Wurlitzer 150 Rolls - MK4 Roll Scanner

The MK4 roll scanner ordinarily accepts only rolls of 11 1/4" width, with conventional 88n spool ends. Thus it would appear that scanning rolls narrower than 11 1/4" might be perceived to be not possible. What follows is a photo spread illustrating an optional approach that seems to work quite well. In this case, I was presented with a large collection of Wurlitzer 150 band organ rolls for scanning. The donor sought only erolls, but one never knows if the eventual CIS files might one day be used for new recuts. It therefore seems prudents to find a way to scan these rolls on a MK4 scaner.

The process starts with making it possible to load the W150 roll as if it is an 88n rolls. To do this, I had to begin with making it possible to respool the rolls from their 8" x 2" cores, onto empty 88n cores. The following pics illustrates a way of using commonly available items to fabricate a carrier for the W150 rolls, then respooling the roll, then scanning the roll, then reversing the process to put the roll back onto its 2" core.

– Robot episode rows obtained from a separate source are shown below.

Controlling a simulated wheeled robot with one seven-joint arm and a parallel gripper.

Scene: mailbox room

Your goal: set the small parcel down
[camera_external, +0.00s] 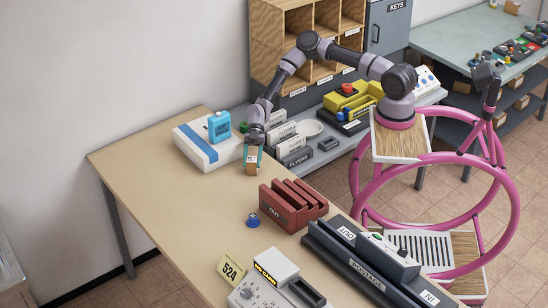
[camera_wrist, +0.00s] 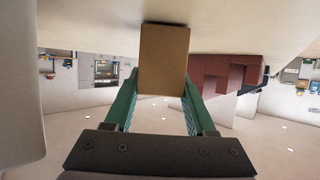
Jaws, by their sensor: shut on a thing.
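The small parcel (camera_wrist: 163,60) is a plain brown box. My gripper (camera_wrist: 162,102) has teal fingers, and they are shut on its two sides. In the outside view the parcel (camera_external: 252,169) is at or just over the tan table (camera_external: 180,215), near its far edge. My gripper (camera_external: 253,155) points down at it from above. I cannot tell whether the parcel's bottom touches the tabletop. The wrist view is upside down, with the table surface at the top.
A white box with a blue stripe (camera_external: 186,147) lies left of the parcel, with a blue item (camera_external: 219,126) on it. A dark red OUT rack (camera_external: 291,205) stands nearer the camera. Grey file holders (camera_external: 293,147) stand behind.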

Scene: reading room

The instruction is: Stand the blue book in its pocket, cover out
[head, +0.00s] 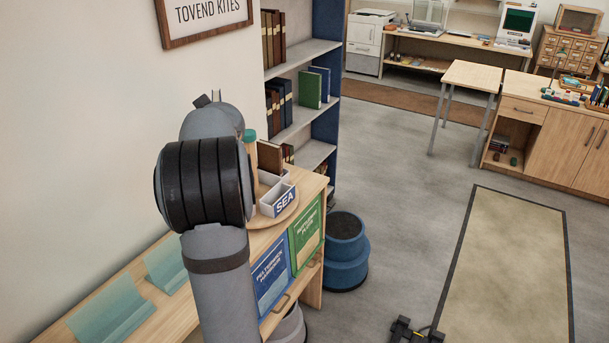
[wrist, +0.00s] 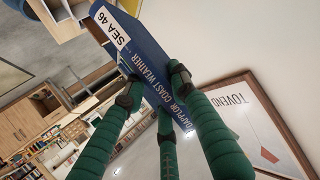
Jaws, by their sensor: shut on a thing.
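My gripper (wrist: 157,95) has green fingers shut on a blue book (wrist: 140,42) in the wrist view. Its spine faces the camera, with "Coast Weather" in white and a white "SEA 46" label; its cover is not clearly seen. In the head view my grey arm hides most of the gripper and I cannot make out the held book. A grey holder marked "SEA" (head: 284,203) stands on a round wooden board on the low cabinet. Another blue book (head: 270,277) and a green book (head: 306,235) face out on the cabinet front. I cannot tell which pocket is meant.
Two teal sloped stands (head: 112,310) sit on the cabinet top (head: 165,318). A brown book (head: 270,157) stands by the holder. The floor to the right is mostly clear.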

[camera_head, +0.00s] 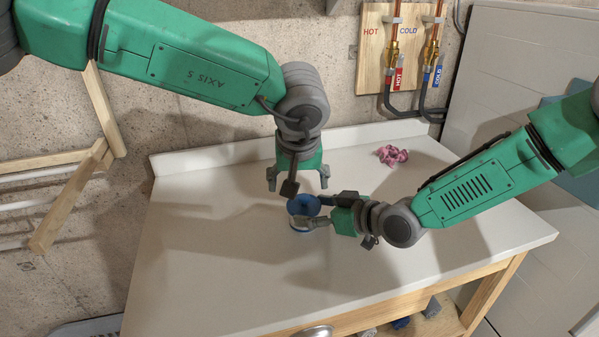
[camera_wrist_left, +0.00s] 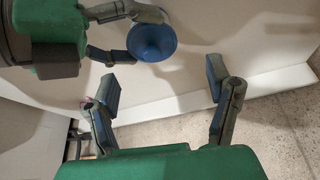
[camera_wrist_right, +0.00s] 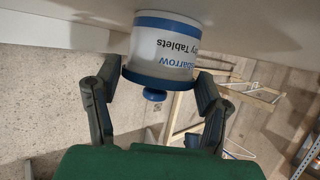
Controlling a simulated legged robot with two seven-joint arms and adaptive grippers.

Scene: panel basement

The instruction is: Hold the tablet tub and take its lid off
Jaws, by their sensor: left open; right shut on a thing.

A couple of common 2" bathtub rubber stoppers serve to capture the roll.
A pair of common 88n spool ends serve to interface with my quick and dirty roll repair rig.

Another view showing why one of the bathtub stoppers needs to be notched.

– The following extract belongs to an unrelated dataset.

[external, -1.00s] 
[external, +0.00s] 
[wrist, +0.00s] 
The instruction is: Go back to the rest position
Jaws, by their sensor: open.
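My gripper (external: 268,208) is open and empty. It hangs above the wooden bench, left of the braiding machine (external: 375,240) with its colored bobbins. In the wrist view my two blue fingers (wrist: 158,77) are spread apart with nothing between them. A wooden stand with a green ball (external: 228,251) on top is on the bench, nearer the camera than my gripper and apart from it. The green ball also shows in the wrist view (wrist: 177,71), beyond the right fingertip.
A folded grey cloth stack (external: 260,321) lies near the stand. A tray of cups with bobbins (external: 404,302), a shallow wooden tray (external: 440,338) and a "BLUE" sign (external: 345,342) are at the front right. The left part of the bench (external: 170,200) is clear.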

Process starts with loading the roll onto my roll repair rig.
Note the use of CD coasters as flanges.

Halfway there.

Respooling onto an 88n core underway.

Respooling completed.

Portions of the A3 CIS taped over to minimize the amount of data to be captured.

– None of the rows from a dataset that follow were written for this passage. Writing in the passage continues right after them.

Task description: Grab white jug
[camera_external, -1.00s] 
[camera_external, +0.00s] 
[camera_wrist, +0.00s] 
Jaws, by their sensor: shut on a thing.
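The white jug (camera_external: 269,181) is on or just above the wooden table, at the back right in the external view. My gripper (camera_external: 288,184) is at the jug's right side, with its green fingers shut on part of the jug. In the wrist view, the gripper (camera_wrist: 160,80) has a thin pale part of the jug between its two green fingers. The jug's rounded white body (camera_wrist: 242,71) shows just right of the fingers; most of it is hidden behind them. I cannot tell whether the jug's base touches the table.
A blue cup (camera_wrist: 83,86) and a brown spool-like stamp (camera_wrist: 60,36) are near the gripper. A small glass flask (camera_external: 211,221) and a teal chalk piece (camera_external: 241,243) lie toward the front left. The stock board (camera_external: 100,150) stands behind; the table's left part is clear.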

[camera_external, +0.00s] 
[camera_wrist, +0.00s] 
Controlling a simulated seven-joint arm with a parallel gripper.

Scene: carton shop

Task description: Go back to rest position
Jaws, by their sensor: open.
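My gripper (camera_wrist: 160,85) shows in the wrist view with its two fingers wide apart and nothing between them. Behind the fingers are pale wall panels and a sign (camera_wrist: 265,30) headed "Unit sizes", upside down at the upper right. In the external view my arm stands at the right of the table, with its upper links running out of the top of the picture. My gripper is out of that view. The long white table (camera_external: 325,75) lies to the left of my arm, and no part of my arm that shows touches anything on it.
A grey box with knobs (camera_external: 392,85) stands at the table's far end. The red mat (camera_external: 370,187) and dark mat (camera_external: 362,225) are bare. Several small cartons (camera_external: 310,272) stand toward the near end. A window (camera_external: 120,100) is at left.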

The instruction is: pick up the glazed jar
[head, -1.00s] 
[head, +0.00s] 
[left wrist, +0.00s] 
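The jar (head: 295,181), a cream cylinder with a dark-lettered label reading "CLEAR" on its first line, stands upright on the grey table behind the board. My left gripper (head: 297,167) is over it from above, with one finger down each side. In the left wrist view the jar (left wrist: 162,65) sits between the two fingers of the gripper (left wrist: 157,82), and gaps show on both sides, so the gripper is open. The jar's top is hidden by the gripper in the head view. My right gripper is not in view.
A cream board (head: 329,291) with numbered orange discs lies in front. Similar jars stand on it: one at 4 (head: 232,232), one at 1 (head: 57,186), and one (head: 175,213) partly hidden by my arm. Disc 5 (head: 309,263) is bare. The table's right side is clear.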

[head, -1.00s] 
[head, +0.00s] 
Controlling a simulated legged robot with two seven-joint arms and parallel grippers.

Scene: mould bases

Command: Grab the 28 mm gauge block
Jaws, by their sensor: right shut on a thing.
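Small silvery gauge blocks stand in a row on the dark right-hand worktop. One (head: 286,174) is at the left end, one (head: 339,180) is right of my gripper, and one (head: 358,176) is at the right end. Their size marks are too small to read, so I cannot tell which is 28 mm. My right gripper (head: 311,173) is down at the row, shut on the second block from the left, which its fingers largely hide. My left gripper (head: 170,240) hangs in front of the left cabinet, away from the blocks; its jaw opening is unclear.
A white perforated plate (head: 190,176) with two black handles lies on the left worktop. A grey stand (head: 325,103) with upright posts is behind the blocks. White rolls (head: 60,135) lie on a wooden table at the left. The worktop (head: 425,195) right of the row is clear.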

Scanning underway. I choose to scan a single tune at a time,
stopping between each tune to cinch up the take-up spool.

Scanning nearly completed. Note that the take-up spool paper pack remains neat and clean,
tracking perfectly without the benefit of flanges.

Screen display during a tune scan. The red area is an absence of data. The green is the presence of data.

Roll rewound at completion of scanning all 6 tunes. The slimmer 88n core reduced the overall diameter of the complete roll,
still providing sufficient clearance for at least another full inch of paper diameter, perhaps with an original 10-tune roll.
Rewinding had to be done somewhat slowly, with a couple of stops to re-align the paper pack.
The roll was then removed, returned to the roll repair rig for a reversal of the process.
Remember to rewind on original core from underneath.